The 5 per cent tax on goods and services – which is one of the lowest rates in the world – is set to be introduced in January, and is expected to boost the UAE’s economy by Dhs12 billion in the first year alone.
It does, however, mean prices on some items will rise (again, only by 5 per cent, compared to 20 per cent in the UK) for many shoppers, but there are some exclusions.
HH Sheikh Khalifa bin Zayed Al Nahyan, President of the UAE, this week issued a federal law outlining exemptions from VAT.
In good news for parents, there’ll be no tax added to tuition fees for nurseries, schools and higher educational institutions owned or funded by the government.
(It costs an average of Dhs500,000 to put a child through school in the UAE, so that exemption will be very welcomed by families).
Healthcare services , such as doctor’s fees, will also be excluded from VAT, as will the supply or import of “investment precious metals”.
And, keen travellers, you’ll be happy to hear international air fares will also be exempt from the 5 per cent tax.
The law also states that residential buildings leased or sold will be exempt, as will local passenger transport.
“VAT, which is set to be implemented across all GCC countries over the next two years, will bring a new revenue stream for the national economy and GDP. This, in turn, will ensure consistency in the high quality of government services,” said Sheikh Hamdan bin Rashid Al Maktoum, deputy ruler of Dubai, according to state news agency WAM.

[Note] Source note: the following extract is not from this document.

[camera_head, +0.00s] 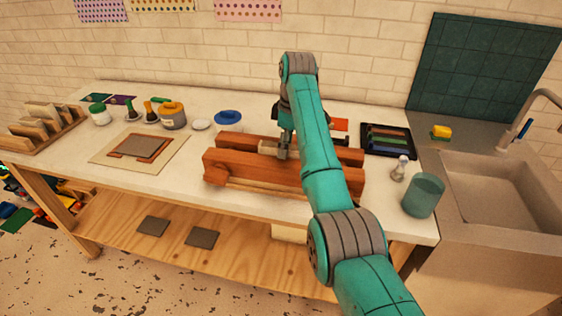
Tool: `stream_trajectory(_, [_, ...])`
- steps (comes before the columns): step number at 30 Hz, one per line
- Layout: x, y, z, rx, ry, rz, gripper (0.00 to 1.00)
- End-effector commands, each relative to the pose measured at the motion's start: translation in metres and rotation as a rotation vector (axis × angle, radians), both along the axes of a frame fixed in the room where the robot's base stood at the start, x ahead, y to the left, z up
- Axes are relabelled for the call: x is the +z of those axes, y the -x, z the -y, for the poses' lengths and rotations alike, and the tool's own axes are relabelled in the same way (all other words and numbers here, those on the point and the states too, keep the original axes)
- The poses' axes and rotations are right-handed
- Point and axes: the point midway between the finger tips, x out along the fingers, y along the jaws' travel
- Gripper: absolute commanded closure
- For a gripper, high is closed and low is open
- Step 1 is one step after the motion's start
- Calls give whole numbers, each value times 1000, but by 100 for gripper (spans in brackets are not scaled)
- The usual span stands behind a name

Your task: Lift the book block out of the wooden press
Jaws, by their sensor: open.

“The new tax system will provide extra support for the government to implement the vision of the UAE leadership and build a diversified and productive knowledge economy.”
VAT will be rolled out across the GCC between January 2018 and January 2019, and will be added onto advertised prices rather than checkouts in the UAE.
The UAE also plans to introduce excise tariffs at 100 per cent on tobacco and energy drinks and 50 per cent on sugary drinks.